====== INPUT DATA

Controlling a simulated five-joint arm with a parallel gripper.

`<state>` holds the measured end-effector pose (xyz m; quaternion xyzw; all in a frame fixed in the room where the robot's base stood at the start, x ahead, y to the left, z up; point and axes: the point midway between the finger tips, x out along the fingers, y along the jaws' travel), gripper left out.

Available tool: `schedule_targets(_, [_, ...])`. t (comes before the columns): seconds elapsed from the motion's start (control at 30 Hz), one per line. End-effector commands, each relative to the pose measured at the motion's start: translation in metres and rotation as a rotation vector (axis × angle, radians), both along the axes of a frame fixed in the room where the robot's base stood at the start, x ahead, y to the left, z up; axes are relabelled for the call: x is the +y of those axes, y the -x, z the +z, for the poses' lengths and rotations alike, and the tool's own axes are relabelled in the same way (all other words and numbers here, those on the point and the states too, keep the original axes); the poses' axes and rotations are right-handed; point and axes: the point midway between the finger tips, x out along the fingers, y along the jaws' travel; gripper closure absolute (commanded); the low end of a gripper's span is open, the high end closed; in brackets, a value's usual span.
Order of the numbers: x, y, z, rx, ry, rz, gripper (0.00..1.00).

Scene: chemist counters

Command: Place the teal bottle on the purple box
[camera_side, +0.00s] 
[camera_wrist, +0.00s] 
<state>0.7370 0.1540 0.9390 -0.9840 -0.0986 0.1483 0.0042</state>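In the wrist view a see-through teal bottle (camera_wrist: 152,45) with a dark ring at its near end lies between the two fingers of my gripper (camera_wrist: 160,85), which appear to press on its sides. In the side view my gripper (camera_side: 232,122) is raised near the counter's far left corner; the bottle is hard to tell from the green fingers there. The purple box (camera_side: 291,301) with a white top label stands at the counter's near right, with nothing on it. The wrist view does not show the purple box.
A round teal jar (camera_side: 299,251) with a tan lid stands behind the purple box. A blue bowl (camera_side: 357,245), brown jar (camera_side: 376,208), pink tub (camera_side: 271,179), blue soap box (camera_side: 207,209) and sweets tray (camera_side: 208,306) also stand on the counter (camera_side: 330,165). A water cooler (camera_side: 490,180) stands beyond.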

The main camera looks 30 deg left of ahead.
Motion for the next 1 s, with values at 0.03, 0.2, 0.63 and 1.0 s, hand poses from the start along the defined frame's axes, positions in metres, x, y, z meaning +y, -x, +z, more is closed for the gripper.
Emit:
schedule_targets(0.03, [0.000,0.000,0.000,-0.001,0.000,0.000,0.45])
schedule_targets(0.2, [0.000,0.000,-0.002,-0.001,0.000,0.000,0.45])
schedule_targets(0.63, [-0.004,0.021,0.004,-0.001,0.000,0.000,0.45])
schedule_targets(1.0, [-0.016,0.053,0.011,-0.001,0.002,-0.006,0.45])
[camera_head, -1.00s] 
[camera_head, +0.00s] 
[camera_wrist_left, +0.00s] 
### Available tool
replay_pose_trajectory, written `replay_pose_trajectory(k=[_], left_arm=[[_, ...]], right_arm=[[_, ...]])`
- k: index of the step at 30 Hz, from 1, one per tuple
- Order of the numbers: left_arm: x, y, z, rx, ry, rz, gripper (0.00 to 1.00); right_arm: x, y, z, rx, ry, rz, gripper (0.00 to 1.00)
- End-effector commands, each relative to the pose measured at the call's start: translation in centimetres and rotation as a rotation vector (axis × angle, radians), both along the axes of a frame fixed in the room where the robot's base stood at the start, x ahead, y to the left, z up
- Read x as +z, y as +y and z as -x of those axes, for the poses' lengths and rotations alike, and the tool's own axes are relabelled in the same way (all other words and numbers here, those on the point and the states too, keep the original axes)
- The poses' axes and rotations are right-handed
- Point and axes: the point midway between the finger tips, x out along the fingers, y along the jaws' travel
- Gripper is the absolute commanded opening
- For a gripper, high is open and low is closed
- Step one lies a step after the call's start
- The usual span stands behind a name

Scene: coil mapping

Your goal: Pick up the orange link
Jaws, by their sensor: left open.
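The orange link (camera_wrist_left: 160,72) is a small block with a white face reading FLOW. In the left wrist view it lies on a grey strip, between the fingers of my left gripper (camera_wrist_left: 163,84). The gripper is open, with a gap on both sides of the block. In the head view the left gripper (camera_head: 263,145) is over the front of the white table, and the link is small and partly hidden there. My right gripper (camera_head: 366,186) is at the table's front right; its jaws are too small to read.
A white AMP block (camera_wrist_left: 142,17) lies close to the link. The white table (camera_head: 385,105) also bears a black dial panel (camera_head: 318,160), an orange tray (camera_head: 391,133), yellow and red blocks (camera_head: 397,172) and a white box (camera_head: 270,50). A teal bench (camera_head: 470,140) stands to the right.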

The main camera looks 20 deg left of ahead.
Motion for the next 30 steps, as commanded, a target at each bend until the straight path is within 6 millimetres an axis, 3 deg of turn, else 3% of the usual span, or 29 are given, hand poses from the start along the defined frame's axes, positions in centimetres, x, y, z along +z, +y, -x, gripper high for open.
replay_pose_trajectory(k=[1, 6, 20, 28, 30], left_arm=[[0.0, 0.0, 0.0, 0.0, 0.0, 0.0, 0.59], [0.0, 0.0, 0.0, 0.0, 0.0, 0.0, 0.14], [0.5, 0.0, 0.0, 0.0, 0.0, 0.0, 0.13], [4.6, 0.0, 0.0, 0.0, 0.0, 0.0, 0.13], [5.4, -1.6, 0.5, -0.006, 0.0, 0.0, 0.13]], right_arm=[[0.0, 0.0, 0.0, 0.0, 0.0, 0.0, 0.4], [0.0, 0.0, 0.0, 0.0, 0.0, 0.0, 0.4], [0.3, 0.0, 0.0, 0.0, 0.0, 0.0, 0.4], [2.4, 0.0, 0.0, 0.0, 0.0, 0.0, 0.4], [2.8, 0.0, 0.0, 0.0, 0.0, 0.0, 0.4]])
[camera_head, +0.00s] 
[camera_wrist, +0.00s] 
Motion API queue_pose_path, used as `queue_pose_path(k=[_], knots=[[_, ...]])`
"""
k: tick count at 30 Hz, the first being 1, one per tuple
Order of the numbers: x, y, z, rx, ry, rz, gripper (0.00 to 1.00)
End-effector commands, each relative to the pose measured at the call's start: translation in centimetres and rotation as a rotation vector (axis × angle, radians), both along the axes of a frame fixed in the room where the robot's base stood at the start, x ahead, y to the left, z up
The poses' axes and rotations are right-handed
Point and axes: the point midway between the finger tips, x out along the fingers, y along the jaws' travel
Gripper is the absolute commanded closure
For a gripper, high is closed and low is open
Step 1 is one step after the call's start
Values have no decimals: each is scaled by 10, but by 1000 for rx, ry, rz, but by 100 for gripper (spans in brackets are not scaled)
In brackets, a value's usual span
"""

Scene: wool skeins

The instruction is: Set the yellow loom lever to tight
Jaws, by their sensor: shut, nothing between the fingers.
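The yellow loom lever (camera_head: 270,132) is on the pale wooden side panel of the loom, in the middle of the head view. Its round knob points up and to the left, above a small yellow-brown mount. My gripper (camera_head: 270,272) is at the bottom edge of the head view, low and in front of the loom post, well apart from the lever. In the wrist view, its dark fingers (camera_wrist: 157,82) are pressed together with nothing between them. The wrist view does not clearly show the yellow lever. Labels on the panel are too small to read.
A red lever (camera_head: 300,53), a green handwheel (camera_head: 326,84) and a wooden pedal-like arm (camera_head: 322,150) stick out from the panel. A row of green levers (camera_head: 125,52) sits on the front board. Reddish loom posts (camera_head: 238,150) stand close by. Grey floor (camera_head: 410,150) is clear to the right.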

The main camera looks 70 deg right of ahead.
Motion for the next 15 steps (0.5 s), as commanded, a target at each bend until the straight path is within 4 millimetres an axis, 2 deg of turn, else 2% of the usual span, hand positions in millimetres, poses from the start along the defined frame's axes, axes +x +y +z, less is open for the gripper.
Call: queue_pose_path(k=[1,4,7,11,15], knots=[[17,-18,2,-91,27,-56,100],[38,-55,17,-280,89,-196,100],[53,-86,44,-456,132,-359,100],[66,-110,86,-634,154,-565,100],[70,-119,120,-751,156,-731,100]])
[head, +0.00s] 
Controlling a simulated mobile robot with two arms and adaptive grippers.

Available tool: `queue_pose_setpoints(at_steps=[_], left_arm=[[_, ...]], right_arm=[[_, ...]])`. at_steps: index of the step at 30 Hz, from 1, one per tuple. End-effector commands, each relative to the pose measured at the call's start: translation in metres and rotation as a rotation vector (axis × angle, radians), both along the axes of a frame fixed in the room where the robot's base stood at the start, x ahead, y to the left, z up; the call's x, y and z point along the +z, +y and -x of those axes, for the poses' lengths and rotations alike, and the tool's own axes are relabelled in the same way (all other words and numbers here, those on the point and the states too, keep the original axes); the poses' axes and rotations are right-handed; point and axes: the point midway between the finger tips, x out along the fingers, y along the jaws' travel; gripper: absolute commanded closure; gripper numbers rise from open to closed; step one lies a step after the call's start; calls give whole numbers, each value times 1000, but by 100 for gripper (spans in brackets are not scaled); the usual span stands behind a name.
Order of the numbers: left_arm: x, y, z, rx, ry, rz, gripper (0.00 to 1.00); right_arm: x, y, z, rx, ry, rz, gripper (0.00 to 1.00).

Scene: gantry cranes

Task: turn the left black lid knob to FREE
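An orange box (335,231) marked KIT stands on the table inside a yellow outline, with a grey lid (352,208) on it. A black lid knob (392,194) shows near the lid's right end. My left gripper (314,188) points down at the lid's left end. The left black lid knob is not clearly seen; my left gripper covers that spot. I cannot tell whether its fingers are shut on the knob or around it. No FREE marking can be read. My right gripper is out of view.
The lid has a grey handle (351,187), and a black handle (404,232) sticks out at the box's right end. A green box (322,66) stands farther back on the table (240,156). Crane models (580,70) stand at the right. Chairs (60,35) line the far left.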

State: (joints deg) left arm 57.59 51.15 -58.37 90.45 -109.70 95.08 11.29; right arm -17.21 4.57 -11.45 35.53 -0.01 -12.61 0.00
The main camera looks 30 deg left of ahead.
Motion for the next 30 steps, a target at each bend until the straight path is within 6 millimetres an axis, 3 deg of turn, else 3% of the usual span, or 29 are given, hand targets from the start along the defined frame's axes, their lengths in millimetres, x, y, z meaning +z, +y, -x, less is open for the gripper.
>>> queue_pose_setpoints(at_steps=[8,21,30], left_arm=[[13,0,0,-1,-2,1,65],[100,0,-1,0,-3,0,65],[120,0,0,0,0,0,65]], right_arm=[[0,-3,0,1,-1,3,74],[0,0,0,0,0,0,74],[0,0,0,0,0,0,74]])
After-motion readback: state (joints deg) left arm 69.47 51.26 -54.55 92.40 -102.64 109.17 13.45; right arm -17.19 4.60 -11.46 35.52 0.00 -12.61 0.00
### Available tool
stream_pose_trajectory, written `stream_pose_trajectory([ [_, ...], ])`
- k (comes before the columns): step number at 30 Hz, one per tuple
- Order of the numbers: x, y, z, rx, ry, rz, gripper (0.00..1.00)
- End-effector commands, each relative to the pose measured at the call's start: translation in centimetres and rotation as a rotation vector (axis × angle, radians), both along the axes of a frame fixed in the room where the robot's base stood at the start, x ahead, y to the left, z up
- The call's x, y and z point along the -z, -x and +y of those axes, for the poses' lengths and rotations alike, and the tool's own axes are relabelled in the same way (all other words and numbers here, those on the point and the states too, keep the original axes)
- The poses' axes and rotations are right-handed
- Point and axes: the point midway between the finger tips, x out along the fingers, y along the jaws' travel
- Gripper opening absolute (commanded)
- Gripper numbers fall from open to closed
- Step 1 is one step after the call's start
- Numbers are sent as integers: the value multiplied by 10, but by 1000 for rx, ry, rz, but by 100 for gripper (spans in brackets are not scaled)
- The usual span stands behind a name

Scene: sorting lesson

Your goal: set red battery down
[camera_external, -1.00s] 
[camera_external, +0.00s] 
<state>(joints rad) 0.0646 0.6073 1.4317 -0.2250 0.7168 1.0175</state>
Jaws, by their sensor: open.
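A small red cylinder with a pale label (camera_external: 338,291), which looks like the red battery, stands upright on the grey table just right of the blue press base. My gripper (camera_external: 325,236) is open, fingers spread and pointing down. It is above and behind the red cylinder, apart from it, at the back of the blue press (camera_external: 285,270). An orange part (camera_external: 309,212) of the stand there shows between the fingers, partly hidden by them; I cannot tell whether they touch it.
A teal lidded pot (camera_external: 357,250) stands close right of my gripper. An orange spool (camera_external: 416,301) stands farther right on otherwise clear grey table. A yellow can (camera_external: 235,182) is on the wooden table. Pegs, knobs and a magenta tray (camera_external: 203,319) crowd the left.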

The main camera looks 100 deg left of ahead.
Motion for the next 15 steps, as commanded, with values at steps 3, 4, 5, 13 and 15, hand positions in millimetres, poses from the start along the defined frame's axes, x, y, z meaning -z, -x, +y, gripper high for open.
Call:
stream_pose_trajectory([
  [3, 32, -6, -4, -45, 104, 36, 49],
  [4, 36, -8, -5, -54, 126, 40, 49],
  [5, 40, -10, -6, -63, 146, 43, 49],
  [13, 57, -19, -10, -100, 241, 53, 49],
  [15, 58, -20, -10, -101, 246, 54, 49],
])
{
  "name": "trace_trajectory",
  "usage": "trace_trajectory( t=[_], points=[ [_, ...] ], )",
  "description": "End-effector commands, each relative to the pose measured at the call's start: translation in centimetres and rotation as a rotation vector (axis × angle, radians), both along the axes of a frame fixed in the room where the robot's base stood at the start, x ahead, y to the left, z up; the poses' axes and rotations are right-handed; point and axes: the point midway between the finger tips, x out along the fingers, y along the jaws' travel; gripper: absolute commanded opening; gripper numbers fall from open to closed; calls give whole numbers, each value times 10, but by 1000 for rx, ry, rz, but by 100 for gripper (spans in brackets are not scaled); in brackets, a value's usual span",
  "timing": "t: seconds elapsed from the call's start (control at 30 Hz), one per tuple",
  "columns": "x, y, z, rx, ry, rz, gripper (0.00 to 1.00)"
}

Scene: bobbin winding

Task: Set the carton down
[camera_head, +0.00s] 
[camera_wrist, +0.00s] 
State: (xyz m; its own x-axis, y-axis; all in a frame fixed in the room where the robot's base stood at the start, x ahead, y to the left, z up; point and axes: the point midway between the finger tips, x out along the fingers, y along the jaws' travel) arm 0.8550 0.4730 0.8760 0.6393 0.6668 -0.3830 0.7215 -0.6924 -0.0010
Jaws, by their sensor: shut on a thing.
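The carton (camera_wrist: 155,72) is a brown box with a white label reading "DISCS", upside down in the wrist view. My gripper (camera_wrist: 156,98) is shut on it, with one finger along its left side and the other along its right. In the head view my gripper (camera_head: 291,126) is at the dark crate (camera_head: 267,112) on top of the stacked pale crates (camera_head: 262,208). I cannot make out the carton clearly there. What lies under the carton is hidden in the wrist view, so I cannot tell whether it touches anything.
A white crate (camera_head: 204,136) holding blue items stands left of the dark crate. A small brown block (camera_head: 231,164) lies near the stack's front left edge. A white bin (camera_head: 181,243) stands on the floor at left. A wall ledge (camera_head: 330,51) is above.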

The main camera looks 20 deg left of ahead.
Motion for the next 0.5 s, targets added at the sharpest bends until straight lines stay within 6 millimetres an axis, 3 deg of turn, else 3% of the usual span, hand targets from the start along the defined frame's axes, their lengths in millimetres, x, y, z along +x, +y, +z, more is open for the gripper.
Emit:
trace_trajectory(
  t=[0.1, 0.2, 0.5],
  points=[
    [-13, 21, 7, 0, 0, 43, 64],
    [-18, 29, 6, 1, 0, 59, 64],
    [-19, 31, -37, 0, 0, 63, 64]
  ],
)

============

WRITTEN EXERCISE:
Copy each line of the entries that includes the word "Scene".

TASK SOLUTION:
Scene: chemist counters
Scene: coil mapping
Scene: wool skeins
Scene: gantry cranes
Scene: sorting lesson
Scene: bobbin winding

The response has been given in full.